Go through the records below line by line. Count the lines with "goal" and give the count alone.

BEGIN Records supplied

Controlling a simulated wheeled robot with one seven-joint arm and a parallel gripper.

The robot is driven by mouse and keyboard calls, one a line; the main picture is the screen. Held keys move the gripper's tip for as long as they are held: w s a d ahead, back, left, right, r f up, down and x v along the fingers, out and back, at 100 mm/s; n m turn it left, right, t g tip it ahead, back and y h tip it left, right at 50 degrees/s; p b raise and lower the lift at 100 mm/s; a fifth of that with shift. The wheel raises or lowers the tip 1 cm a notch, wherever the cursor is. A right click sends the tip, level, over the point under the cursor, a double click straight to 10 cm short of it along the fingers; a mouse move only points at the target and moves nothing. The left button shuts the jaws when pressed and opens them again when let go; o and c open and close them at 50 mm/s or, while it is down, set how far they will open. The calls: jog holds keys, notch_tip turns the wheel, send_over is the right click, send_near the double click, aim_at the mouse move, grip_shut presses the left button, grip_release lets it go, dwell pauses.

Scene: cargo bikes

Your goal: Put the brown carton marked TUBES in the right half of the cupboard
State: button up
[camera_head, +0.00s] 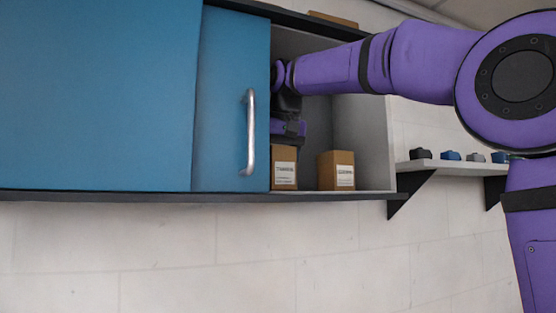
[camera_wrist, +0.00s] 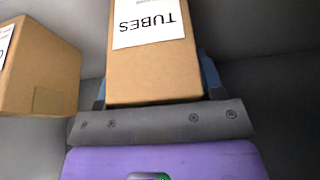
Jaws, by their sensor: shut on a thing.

END Records supplied
BEGIN Records supplied

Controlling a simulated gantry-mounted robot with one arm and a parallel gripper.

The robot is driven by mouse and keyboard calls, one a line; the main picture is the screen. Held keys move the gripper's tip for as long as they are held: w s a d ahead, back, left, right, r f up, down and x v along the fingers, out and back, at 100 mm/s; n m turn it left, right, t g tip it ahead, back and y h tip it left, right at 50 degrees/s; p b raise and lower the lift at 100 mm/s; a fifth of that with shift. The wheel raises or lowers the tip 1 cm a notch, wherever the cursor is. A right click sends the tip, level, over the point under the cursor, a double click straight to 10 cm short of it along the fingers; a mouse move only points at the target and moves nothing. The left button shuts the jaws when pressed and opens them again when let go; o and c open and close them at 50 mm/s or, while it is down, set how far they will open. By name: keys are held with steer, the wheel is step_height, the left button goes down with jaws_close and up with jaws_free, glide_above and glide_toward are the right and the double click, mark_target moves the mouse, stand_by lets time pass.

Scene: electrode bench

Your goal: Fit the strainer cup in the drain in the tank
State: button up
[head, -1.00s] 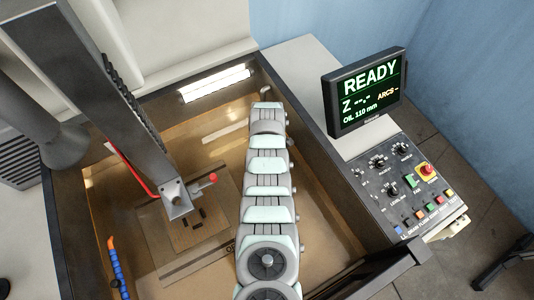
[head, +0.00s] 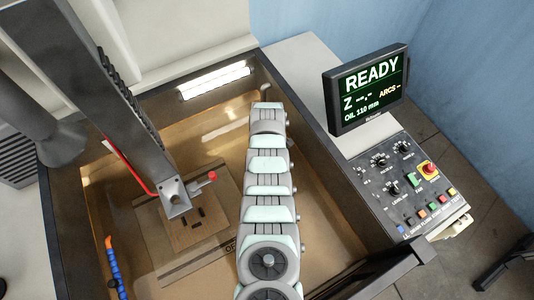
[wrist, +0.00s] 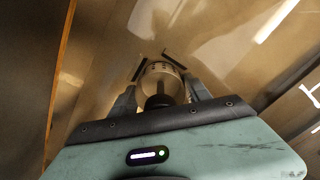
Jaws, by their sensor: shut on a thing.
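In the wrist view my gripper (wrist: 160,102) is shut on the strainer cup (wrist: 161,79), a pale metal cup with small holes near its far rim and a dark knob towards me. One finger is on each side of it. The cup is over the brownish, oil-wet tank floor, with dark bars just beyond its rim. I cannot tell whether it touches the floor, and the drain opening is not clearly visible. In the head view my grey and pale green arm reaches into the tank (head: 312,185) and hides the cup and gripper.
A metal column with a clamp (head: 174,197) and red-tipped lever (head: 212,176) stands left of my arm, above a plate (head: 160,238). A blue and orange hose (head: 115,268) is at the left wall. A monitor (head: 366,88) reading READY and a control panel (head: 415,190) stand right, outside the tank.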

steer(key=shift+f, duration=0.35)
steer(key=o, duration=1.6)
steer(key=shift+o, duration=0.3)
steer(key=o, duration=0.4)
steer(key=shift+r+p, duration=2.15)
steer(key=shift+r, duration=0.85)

END Records supplied
BEGIN Records supplied

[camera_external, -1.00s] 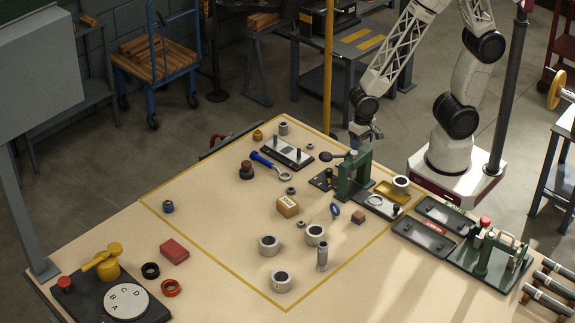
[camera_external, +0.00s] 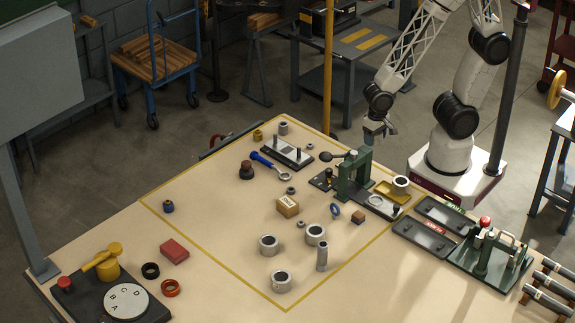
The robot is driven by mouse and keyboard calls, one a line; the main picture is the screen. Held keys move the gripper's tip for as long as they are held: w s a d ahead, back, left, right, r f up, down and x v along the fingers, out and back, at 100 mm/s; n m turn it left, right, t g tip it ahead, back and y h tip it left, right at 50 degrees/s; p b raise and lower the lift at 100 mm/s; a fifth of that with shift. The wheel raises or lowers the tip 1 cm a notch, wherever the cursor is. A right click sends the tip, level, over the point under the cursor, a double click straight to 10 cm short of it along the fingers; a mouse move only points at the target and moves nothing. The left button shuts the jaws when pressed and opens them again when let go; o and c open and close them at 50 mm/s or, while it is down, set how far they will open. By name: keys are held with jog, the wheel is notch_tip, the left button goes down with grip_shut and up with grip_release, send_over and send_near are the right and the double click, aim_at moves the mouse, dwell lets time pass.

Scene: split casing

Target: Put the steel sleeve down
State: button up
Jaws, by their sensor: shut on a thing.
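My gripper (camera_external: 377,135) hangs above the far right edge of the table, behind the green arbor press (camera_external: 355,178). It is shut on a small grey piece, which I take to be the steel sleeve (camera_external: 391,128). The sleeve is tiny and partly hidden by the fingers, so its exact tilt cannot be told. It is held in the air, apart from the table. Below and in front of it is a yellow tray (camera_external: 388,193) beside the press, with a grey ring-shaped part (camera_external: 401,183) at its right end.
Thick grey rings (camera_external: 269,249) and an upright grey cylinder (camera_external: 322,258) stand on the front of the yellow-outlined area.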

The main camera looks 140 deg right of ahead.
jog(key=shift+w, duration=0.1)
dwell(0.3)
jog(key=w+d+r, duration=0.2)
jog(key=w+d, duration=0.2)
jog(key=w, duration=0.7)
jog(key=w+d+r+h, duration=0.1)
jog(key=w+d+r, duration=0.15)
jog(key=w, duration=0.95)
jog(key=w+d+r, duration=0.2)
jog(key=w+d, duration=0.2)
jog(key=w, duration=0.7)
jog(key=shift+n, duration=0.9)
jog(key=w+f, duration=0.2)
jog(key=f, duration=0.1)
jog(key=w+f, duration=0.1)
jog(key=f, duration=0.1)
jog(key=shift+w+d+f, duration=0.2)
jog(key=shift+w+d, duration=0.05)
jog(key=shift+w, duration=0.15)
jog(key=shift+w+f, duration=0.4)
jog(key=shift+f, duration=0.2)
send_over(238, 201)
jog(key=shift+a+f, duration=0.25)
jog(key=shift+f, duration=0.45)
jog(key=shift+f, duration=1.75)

END Records supplied

(Completed exercise): 2